## Task details:
Gather all lines with "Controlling" from the records.

## Task inputs:
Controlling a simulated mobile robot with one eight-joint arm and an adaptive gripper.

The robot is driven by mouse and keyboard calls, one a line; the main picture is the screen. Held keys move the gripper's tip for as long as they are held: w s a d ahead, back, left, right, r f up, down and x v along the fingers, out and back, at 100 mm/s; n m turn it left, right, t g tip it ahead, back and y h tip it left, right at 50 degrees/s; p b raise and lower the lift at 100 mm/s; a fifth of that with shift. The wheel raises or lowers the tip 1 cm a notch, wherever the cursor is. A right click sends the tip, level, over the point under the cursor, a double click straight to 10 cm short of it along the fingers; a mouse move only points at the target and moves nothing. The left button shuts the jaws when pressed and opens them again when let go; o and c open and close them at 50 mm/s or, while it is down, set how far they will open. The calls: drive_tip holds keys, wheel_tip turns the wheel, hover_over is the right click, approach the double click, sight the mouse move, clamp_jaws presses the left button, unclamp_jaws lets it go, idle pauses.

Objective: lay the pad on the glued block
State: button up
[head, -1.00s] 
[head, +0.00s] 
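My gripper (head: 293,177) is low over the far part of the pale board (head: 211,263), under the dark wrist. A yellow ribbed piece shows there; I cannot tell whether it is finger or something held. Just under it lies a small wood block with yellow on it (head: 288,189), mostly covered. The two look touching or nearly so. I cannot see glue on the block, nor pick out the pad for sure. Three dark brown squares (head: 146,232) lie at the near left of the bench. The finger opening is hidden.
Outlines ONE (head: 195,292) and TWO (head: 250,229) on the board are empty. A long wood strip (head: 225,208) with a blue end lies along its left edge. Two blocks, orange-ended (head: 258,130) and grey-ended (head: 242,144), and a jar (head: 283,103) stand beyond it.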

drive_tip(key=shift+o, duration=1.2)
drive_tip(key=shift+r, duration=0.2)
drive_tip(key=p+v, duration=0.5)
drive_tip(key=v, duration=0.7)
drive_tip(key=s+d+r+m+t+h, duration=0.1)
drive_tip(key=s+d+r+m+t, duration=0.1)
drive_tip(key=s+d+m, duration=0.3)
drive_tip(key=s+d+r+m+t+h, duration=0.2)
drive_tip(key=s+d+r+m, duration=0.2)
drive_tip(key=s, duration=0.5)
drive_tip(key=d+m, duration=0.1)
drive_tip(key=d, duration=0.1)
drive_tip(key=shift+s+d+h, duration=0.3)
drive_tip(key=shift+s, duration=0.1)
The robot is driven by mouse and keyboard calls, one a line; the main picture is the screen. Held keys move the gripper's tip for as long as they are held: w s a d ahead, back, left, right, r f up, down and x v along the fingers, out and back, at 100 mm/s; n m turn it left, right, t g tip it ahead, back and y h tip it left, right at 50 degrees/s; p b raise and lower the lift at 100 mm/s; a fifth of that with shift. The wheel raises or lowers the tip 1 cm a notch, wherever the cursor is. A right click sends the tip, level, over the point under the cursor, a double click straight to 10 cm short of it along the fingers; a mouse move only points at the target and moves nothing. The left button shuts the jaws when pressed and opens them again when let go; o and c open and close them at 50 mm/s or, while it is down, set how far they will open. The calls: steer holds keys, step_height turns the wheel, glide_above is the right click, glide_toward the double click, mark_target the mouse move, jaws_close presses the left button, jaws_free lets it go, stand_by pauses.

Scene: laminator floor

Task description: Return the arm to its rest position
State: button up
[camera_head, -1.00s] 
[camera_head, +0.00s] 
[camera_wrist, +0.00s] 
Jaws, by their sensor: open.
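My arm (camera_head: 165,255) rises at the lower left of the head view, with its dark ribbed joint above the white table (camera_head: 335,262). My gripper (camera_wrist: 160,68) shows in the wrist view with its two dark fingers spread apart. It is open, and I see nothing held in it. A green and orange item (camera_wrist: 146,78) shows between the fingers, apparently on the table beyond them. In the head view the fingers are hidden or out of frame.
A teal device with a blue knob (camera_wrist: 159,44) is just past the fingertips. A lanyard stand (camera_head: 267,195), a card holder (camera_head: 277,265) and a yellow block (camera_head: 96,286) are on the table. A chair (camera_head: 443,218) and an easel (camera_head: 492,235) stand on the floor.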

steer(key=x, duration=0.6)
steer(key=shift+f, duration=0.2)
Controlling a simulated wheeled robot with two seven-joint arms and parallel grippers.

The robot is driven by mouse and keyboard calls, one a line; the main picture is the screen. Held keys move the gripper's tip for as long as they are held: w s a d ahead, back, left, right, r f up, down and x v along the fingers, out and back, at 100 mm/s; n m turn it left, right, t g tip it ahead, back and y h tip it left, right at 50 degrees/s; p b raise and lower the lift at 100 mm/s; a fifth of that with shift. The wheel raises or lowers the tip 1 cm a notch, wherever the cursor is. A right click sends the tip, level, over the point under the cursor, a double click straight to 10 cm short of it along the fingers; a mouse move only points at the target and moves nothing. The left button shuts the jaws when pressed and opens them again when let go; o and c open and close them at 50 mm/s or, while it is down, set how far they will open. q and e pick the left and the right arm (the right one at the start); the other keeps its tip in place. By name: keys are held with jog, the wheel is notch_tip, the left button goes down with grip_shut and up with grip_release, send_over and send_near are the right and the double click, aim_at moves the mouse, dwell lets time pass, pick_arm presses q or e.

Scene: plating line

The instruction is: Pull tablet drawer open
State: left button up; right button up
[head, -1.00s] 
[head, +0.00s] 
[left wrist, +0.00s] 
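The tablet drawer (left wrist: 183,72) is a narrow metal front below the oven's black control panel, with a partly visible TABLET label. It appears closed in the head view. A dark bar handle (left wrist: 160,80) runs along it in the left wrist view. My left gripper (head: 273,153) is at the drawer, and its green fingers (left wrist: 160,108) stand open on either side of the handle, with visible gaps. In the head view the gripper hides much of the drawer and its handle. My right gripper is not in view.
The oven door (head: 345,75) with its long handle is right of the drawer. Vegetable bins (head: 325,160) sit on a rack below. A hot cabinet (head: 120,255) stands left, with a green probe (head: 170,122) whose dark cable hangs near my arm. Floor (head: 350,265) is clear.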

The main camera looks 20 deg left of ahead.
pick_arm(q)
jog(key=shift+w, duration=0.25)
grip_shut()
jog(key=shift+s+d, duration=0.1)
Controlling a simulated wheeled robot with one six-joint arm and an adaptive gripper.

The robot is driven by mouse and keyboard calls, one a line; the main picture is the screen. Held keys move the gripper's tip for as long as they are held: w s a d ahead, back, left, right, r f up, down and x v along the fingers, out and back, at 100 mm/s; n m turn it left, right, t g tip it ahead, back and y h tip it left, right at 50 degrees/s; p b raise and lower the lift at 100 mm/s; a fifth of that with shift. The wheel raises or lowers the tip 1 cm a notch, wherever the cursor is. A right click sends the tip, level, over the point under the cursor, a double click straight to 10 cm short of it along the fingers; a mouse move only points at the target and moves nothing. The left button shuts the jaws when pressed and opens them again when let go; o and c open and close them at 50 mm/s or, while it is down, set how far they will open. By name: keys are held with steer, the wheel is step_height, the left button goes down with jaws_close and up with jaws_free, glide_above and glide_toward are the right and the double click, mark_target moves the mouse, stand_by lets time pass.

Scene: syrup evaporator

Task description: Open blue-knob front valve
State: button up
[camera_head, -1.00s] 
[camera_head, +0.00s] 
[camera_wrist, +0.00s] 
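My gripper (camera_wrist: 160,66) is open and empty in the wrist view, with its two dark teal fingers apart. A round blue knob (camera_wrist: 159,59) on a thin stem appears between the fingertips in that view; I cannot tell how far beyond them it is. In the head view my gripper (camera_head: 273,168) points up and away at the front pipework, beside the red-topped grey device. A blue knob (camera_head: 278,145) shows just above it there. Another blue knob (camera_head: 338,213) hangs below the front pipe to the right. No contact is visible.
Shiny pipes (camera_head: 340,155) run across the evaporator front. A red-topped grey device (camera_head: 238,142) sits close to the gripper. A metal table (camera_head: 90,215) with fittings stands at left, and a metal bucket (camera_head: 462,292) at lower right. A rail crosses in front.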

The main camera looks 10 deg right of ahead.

## Exercise solution:
Controlling a simulated mobile robot with one eight-joint arm and an adaptive gripper.
Controlling a simulated wheeled robot with two seven-joint arms and parallel grippers.
Controlling a simulated wheeled robot with one six-joint arm and an adaptive gripper.

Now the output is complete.